Guerillas are invisible armies. They fight wars of a forgotten time, wars that are hardly ever winnable. Most guerilla wars last about 10 years, although the Cuban revolution was a military success after only two years. The war in Colombia has already been underway for 50 years.

"Our moment just hasn't come yet," says Nijmeijer. Then she walks into a room dedicated to Che Guevara, her role model. He is depicted as a wax figure climbing out of an artificial jungle. The day of his death is a national holiday in Cuba and his face appears on millions of T-shirts. Hardly anyone knows the leader of FARC.

Che Guevara's carbine is exhibited in a glass case. "We have the same one," says Nijmeijer. She talks about firearms, the AK-47, M16 and AR-15. "I'm a good marksman," she says. For the other visitors, the museum exhibitions are about as current as the French Revolution, but for Nijmeijer they are reminders of everyday life. Her struggle is not a museum.

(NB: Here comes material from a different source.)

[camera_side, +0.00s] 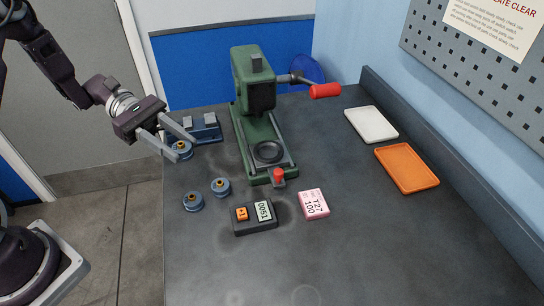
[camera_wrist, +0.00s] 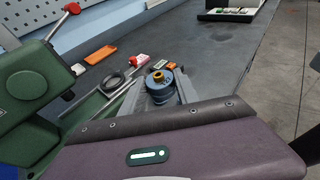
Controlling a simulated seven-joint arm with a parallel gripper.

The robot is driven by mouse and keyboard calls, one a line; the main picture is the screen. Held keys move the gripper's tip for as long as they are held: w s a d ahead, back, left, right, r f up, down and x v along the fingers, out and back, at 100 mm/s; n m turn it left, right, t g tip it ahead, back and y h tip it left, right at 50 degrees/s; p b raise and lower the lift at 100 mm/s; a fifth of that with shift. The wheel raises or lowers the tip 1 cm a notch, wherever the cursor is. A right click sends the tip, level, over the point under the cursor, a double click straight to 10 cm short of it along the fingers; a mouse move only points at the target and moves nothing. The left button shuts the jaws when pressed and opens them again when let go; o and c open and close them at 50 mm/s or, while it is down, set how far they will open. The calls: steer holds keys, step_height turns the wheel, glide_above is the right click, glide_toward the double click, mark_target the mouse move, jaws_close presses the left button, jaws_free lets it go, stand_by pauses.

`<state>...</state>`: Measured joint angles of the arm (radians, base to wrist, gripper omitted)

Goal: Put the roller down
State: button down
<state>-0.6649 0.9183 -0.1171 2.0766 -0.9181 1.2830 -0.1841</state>
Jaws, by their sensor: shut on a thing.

The question is what will become of her movement. Will the rebels be worshipped as heroes, like Guevara, or will they go down in history as drug dealers? Every missile and every tank used by the revolutionaries is on display in Cuba. What will the FARC leave behind? She ponders the question. They don't have any tanks or ships. One item that occurs to her is the towel used by FARC founder Manuel Marulanda. They still keep that, she says.

'We're In a War'

The lyrics of a song Nijmeijer has written for the guitar read: "No one despairs here. We are full of morale, of fighting morale, of fighting morale, full of morale." She wants to remain with FARC, even if she had many opportunities to flee. Because the FARC soldier who accompanied her to the first meeting is not her guard but her boyfriend. She can walk around the city alone, and she could go to the Dutch embassy at any time. But she doesn't want to.

A few days later, we meet for another conversation on Plaza Vieja in the old city. Nijmeijer watches the pigeons on the cobblestones and drinks coffee. As we are speaking, a bomb explodes in Pradera in western Colombia, killing a man and injuring 61 other people. A week later, FARC assumes responsibility for the bombing and issues an apology. Dozens of splinter groups challenge the movement's claim to leadership. FARC no longer has everything under control. It isn't even clear whether it can keep the peace that is now being negotiated in Cuba.

Why do women at FARC have to abort their babies?

"Because they are soldiers. Children would keep us from fighting. Before joining FARC, every woman knows that she cannot become pregnant. But if she does, things get complicated."

Why does FARC install land mines? "I feel bad about the children who die in the explosions, but we're in a war. We have to find ways to defend ourselves."

Do you support the drug trade? "We don't grow cocaine. All we do is tax the cocaine dealers."

Why do you kidnap people? "We haven't done that since 2013. In the past, people were abducted for financial reasons. If we take anyone now, they're prisoners of war."

What about extortion? "There is no extortion, but there is a revolutionary tax. We take it from the rich if they have more than $1 million."

She has a response to every critical statement. Her ideological framework works perfectly.

"I move like a fish in water," she wrote in her diary. "The jungle is my home. FARC is my life, my family."

On one evening, Silvio Rodríguez is giving a concert in front of the Church of St. Francis of Assisi. The audience, lit by floodlights, consists of thousands who have come to hear the balladeer of the Cuban revolution. A white Mercedes bus has brought the guests from Colombia to the concert. Young girls offer Nijmeijer their lipstick and pour glasses of rum. Rodríguez is singing "Ojalá," her favorite song. "I wish the dawn would not emit screams that rain down on my back. I wish that death, at least, would take me along, so that I would no longer see you constantly." She can sing every verse. For a moment, it's as if she were an ordinary audience member, a tourist from the Netherlands with a house and three children.

There are a few things she would like: To see "Avatar" in 3-D, to walk into a clearing one day and not feel threatened. And to make a trip to the Netherlands to see her family again.